● Exercise: Report all lines holding "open".

● Material:
========================================================================
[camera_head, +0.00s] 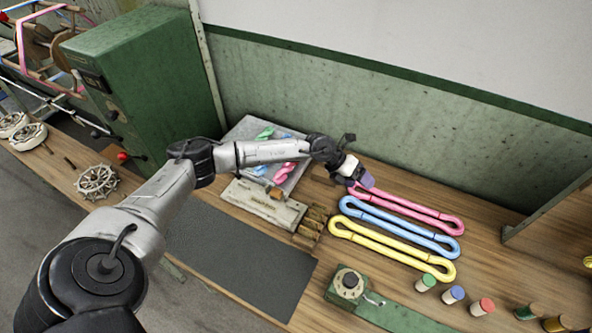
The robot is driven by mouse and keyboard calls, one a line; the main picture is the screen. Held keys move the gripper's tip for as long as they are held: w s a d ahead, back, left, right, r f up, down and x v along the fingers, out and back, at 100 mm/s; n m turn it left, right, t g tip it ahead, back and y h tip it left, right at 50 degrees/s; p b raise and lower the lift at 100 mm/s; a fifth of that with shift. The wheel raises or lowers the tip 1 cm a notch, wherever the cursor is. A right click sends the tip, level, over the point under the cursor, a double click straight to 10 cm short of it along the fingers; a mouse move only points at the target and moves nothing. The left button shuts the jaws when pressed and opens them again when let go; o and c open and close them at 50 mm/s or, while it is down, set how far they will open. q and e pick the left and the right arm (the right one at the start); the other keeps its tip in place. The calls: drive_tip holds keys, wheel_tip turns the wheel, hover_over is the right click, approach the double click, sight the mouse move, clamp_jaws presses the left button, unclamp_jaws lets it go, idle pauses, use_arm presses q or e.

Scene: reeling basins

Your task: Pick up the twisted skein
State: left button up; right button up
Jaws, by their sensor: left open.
========================================================================
● Solution to this problem:
The robot is driven by mouse and keyboard calls, one a line; the main picture is the screen. Held keys move the gripper's tip for as long as they are held: w s a d ahead, back, left, right, r f up, down and x v along the fingers, out and back, at 100 mm/s; n m turn it left, right, t g tip it ahead, back and y h tip it left, right at 50 degrees/s; p b raise and lower the lift at 100 mm/s; a fifth of that with shift. The wheel raises or lowers the tip 1 cm a notch, wherever the cursor is. A right click sends the tip, level, over the point under the cursor, a double click straight to 10 cm short of it along the fingers; a mouse move only points at the target and moves nothing. The left button shuts the jaws when pressed and opens them again when let go; o and c open and close them at 50 mm/s or, while it is down, set how far they will open. q and e pick the left and the right arm (the right one at the start); the other keeps its tip in place. The calls: drive_tip holds keys, wheel_tip turns the wheel, hover_over is the right click, approach the double click, sight the mouse move, clamp_jaws presses the left button, unclamp_jaws lets it go, idle pauses, use_arm presses q or e.
Jaws, by their sensor: left open.

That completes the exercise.